Source code in vllm/entrypoints/serve/disagg/protocol.py
class MultiModalFeatures(BaseModel):
    """Lightweight multimodal metadata produced by the render step.

    Carries hashes (for cache lookup / identification) and placeholder
    positions so the downstream `/generate` service knows *where* in
    the token sequence each multimodal item lives.
    """

    mm_hashes: dict[str, list[str]]
    """Per-modality item hashes, e.g. `{"image": ["abc", "def"]}`."""

    mm_placeholders: dict[str, list[PlaceholderRangeInfo]]
    """Per-modality placeholder ranges in the token sequence."""

    kwargs_data: dict[str, list[str | None]] | None = None
    """Per-modality serialized tensor data.

    Each value is a list parallel to ``mm_hashes[modality]``.  A ``str``
    entry is a base64-encoded ``MultiModalKwargsItem``; ``None`` means
    the item should be resolved from cache.  The entire field is
    ``None`` for metadata-only (cache-hit) responses.
    """

kwargs_data class-attribute instance-attribute

kwargs_data: dict[str, list[str | None]] | None = None

Per-modality serialized tensor data.

Each value is a list parallel to mm_hashes[modality]. A str entry is a base64-encoded MultiModalKwargsItem; None means the item should be resolved from cache.

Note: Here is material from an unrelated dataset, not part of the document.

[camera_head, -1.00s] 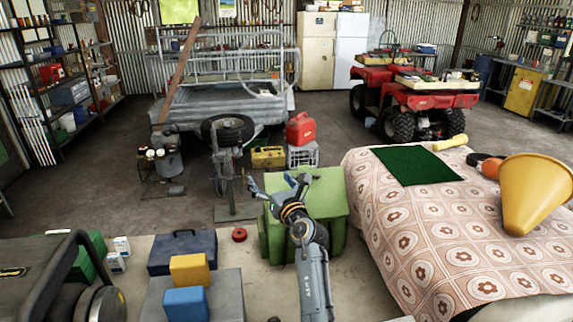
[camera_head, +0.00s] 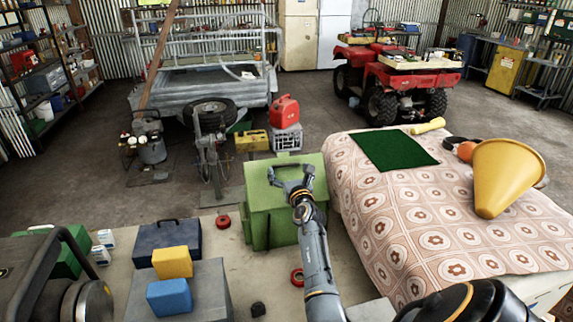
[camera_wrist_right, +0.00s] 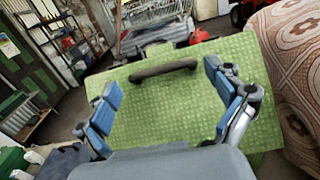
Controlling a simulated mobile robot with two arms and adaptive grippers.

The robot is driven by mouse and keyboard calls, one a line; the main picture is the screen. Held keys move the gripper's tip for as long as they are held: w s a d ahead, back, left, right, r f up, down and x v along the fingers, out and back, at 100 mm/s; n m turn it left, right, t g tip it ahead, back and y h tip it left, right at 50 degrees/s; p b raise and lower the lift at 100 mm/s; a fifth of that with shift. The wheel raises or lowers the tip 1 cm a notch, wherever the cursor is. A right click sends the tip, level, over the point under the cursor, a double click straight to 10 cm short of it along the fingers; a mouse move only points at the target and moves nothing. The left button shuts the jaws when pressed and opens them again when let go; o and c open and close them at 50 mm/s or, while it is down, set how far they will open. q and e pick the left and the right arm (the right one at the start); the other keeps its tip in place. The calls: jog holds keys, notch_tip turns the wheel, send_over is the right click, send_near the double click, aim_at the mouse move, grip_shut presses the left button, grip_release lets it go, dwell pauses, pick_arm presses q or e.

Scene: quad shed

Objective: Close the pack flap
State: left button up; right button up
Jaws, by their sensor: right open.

The entire field is None for metadata-only (cache-hit) responses.

mm_hashes instance-attribute

mm_hashes: dict[str, list[str]]

Per-modality item hashes, e.g. {"image": ["abc", "def"]}.

mm_placeholders instance-attribute

mm_placeholders: dict[str, list[PlaceholderRangeInfo]]

Per-modality placeholder ranges in the token sequence.

PlaceholderRangeInfo

Bases: BaseModel

Serializable placeholder location for a single multi-modal item.

Source code in vllm/entrypoints/serve/disagg/protocol.py
class PlaceholderRangeInfo(BaseModel):
    """Serializable placeholder location for a single multi-modal item."""

    offset: int
    """Start index of the placeholder tokens in the prompt."""

    length: int
    """Number of placeholder tokens."""

length instance-attribute

length: int

Number of placeholder tokens.

offset instance-attribute

offset: int

Start index of the placeholder tokens in the prompt.